Could the lines from the one with "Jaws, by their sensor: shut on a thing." through the end of the listing be restated exactly, with nothing else included?

------

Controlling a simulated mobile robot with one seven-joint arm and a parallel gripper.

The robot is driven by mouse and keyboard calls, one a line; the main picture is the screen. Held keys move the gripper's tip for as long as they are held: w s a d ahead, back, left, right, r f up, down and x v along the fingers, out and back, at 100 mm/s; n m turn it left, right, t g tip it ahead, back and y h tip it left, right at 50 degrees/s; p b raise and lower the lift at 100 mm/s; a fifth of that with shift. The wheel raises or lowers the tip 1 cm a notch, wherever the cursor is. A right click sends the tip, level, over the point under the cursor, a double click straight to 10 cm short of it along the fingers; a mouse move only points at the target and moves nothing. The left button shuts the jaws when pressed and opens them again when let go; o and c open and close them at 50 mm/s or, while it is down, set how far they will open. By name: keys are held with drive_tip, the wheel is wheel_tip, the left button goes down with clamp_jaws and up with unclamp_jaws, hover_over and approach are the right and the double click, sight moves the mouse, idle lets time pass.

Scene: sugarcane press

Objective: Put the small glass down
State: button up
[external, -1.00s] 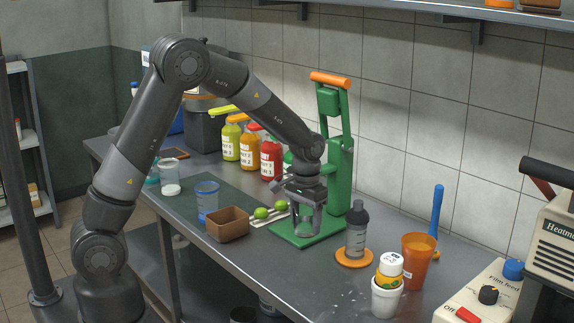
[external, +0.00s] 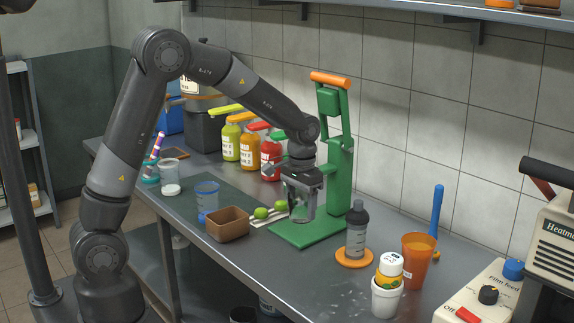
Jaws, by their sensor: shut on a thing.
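My gripper (external: 302,186) points down in front of the green press (external: 340,165). It is shut on the small glass (external: 302,208), a clear glass held upright between the fingers. The glass is in front of the press column and over the left part of the green press base (external: 307,232). From this angle it appears raised above the base. The fingers hide part of its upper side.
Two limes (external: 261,213) and a brown box (external: 228,224) are left of the glass. A blue measuring cup (external: 207,196) stands farther left. A shaker bottle (external: 357,232) on an orange coaster (external: 354,257) stands to the right.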

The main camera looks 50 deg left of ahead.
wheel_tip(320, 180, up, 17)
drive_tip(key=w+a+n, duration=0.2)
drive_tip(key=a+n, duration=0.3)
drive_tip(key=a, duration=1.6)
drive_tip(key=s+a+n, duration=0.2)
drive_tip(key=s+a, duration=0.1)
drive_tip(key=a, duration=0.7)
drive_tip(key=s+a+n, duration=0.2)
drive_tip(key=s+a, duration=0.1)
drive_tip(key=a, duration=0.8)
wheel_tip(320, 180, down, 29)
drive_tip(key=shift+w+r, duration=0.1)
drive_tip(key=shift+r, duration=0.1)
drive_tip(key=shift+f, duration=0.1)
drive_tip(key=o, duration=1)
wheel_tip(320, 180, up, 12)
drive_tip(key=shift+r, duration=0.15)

------

§ **Completed task**
Jaws, by their sensor: shut on a thing.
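My gripper (external: 302,186) points down in front of the green press (external: 340,165). It is shut on the small glass (external: 302,208), a clear glass held upright between the fingers. The glass is in front of the press column and over the left part of the green press base (external: 307,232). From this angle it appears raised above the base. The fingers hide part of its upper side.
Two limes (external: 261,213) and a brown box (external: 228,224) are left of the glass. A blue measuring cup (external: 207,196) stands farther left. A shaker bottle (external: 357,232) on an orange coaster (external: 354,257) stands to the right.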

The main camera looks 50 deg left of ahead.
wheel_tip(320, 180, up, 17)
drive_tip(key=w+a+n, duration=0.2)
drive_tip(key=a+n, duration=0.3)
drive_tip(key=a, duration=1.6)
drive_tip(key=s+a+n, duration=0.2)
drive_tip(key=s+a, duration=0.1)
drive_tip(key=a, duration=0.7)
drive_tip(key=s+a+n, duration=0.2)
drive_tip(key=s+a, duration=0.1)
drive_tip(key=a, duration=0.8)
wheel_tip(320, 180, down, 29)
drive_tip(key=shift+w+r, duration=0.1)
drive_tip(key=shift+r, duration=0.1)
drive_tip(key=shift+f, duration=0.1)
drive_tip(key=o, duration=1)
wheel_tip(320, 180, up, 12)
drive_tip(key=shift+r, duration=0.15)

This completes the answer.